Problem details:
Only the lines from the start of the entries through the line with "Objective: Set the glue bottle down" are wanted; please output them exactly.

Material shown:
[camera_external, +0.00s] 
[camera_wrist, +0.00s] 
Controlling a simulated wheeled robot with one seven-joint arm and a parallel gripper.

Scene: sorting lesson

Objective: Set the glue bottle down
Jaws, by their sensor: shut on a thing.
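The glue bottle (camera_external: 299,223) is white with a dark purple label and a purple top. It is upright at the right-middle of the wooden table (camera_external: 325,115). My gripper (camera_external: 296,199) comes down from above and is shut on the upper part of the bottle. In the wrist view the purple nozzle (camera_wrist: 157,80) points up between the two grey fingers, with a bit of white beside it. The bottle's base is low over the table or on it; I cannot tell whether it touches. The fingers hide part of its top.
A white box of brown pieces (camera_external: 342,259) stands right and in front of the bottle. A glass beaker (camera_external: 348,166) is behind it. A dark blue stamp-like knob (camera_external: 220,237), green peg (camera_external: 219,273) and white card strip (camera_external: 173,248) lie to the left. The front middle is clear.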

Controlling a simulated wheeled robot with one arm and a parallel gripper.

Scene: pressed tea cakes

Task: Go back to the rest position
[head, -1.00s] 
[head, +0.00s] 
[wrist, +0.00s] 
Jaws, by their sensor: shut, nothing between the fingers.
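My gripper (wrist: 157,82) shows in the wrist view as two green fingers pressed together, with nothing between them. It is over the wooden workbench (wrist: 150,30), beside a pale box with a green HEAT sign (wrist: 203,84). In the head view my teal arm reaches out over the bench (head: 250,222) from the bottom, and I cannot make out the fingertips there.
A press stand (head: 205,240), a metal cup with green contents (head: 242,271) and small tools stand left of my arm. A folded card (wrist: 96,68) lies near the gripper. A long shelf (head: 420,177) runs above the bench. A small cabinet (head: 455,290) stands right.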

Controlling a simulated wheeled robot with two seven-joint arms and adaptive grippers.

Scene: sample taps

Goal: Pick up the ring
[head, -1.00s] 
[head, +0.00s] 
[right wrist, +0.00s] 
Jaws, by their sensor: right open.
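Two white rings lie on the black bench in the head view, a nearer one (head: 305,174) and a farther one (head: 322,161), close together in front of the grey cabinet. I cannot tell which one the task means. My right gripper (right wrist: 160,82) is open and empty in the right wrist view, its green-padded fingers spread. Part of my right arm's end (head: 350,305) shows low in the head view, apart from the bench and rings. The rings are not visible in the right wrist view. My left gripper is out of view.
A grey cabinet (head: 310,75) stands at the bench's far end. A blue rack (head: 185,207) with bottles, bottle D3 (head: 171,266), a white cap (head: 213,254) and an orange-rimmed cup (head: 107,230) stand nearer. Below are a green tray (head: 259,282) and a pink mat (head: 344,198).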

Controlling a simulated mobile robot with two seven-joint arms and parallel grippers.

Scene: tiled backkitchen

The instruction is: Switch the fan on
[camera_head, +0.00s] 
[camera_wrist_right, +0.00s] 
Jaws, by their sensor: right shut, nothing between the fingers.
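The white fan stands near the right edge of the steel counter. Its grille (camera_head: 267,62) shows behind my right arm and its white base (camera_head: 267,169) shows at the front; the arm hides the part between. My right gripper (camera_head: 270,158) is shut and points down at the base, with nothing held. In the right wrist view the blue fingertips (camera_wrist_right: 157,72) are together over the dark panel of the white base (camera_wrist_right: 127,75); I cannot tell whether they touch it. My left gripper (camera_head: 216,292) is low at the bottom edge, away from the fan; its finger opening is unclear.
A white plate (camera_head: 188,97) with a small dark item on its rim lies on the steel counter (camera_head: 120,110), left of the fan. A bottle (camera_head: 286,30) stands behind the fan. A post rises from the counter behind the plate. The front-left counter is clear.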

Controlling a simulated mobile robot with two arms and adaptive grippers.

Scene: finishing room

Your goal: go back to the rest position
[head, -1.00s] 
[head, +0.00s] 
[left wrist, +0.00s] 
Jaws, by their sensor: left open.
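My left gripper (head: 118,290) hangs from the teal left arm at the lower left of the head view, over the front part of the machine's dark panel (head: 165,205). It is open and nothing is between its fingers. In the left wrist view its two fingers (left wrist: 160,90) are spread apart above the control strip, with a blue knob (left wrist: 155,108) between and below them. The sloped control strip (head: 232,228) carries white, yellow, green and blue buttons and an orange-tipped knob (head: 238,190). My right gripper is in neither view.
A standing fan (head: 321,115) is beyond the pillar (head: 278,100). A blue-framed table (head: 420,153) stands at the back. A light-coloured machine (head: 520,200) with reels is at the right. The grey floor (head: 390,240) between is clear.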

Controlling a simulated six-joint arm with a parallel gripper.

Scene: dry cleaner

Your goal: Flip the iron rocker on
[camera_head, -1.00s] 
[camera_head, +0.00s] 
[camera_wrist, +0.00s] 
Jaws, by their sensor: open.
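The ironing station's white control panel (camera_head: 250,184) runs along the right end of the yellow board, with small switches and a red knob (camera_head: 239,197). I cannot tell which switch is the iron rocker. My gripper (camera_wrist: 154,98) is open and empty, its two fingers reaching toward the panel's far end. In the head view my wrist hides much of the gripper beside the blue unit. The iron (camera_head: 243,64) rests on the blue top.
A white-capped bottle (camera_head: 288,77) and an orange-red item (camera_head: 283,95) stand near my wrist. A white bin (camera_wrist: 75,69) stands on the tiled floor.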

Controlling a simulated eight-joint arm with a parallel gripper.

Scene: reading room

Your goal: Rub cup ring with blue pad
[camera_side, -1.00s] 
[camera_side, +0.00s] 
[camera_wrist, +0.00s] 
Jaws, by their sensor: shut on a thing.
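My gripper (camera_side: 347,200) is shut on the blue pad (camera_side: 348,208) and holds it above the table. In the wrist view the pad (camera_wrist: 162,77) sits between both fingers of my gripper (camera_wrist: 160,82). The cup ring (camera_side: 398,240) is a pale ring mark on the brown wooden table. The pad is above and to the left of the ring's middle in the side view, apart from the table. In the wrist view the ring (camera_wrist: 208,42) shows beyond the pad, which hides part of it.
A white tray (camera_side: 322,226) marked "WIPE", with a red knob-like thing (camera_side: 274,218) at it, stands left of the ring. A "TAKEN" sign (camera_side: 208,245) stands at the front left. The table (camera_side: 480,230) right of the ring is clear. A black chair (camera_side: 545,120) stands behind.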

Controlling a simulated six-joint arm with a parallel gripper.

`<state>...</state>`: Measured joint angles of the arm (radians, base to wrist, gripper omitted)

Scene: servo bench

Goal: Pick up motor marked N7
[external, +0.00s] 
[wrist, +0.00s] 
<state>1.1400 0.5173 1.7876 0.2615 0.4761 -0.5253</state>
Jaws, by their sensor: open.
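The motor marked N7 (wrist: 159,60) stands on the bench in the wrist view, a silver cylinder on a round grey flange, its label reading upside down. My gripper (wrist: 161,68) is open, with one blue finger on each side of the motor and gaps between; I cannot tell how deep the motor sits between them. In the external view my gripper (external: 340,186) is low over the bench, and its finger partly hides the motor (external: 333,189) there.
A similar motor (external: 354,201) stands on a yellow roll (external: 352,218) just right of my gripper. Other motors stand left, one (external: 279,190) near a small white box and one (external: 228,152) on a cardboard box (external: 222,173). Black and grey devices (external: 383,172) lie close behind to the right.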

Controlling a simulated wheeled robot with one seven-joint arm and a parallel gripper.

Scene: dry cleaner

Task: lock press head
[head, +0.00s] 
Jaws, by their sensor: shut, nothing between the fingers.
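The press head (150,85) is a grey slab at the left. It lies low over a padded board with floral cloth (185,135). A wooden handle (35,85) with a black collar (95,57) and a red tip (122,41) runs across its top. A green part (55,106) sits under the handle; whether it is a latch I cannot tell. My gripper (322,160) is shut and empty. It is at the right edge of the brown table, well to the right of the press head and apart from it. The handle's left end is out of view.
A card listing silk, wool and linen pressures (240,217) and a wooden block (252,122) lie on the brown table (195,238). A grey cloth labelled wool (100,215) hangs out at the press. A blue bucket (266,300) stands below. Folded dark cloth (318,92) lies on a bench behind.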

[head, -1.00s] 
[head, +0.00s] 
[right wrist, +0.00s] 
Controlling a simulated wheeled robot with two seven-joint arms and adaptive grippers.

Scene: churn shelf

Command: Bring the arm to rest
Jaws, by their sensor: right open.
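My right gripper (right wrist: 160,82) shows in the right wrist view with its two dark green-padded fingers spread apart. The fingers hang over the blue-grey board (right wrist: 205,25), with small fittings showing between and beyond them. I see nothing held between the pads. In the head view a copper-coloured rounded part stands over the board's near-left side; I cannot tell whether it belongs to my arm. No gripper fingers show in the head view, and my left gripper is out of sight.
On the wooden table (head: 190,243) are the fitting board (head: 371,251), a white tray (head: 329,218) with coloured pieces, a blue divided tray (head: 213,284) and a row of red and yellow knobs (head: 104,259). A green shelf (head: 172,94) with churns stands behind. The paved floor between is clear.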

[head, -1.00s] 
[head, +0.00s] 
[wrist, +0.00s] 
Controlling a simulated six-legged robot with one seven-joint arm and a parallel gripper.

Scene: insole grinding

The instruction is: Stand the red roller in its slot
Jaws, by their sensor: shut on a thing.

Result below:
[camera_external, +0.00s] 
[camera_wrist, +0.00s] 
Controlling a simulated wheeled robot with one seven-joint arm and a parallel gripper.

Scene: sorting lesson

Objective: Set the glue bottle down

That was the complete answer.